The thing about superstars is they're rare. The biggest impact of the NBA's age limit on the NCAA hasn't been the presence of a small handful of great players like Oden in the Tournament. The biggest impact has been on the kids themselves, of course. Oden and a few others have had to wait a year to become millionaires.
After that, the biggest effect the age limit has had has been to highlight, yet again, the NCAA's "student-athlete" farce. Listening to Oden and Texas Longhorns phenom Kevin Durant sit in press conferences this month and talk about what classes they're planning to take next semester -- Oden at one point surprised to find the math class on his ledger was going to be pre-calc -- has been an exercise in winking and nudging.
There's a mini-trend of star college athletes staying in school, that Florida starting five and Matt Leinart being the most famous examples. Anything's possible, but let's just say I wouldn't bet the house on Oden sticking around. And I mean the doghouse.
The latter stages of this Tournament have featured a lot of tense, exciting, well-played games, with tough defensive teams leading the way. That's happened mostly because of the historical accident of all those early-round upsets that didn't happen, leaving the best teams standing. It didn't happen because of all these terrific freshmen running around who before this year would have been in the NBA.

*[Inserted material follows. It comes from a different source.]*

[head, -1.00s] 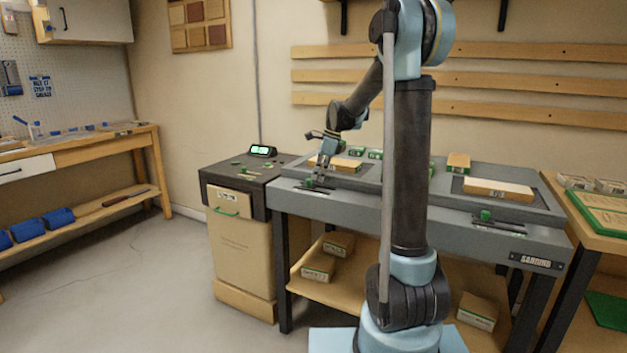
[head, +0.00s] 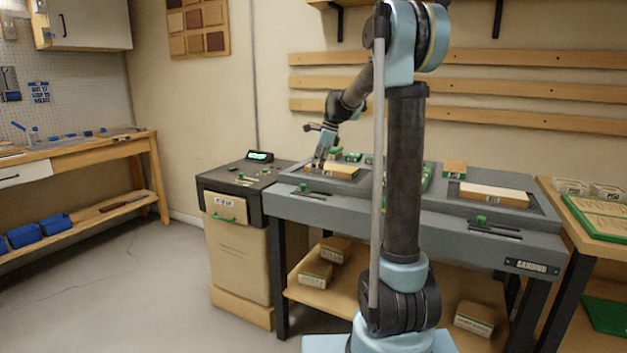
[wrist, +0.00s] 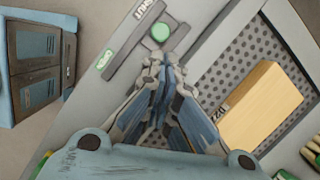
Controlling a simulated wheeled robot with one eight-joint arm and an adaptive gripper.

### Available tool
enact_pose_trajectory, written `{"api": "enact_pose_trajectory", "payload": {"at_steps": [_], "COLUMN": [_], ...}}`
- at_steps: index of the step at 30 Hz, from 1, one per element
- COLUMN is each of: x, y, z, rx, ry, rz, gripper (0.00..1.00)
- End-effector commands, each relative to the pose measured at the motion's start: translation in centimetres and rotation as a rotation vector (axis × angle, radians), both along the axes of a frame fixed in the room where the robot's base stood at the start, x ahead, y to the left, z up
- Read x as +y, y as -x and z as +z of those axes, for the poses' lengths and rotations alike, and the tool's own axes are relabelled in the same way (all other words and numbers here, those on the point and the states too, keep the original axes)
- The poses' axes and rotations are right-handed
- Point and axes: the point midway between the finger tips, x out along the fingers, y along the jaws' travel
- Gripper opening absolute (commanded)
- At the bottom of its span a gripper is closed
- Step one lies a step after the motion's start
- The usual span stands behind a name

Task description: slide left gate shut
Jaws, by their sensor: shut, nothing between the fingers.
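The left gate's green knob (head: 302,188) stands in a dark slot (head: 318,194) on the grey front rail of the sanding table. In the wrist view the round green knob (wrist: 161,31) sits near the plate end with a white label (wrist: 150,8) that seems to read SHUT. A green label (wrist: 109,59) is by the plate's other side. The closed fingers (wrist: 155,65) also show in the wrist view.
A wooden block (head: 333,171) lies on the perforated left bed (wrist: 225,75), close to my gripper. A second green knob (head: 481,220) is on the rail at the right. A dark-topped cabinet (head: 238,175) with a lit display (head: 260,156) stands left of the table.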

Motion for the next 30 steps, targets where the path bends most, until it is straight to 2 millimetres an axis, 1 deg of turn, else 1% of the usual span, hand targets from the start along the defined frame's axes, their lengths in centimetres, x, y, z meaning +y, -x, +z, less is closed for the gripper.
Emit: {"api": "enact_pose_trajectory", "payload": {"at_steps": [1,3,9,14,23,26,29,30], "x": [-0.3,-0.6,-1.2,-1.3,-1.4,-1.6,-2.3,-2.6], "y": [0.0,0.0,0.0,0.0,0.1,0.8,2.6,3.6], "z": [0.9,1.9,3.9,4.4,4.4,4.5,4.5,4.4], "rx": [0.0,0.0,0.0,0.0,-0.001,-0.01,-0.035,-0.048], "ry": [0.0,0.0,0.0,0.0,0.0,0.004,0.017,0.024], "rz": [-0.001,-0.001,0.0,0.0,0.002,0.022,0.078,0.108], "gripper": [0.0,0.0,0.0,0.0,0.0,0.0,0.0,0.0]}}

A few great high school stars have to play a year of college ball now. That'll help a small handful of the elite schools who can attract them. And the teams that get to the Final Four will continue to be a mix of those teams and teams with older, slightly less flashy players.
It would have been nice, I suppose, if a simple rule change could give college basketball a shot in the arm. Instead, it gives us a couple of great players playing a year for free, talking about how much they love the college life, and then, almost certainly, bolting at the first opportunity.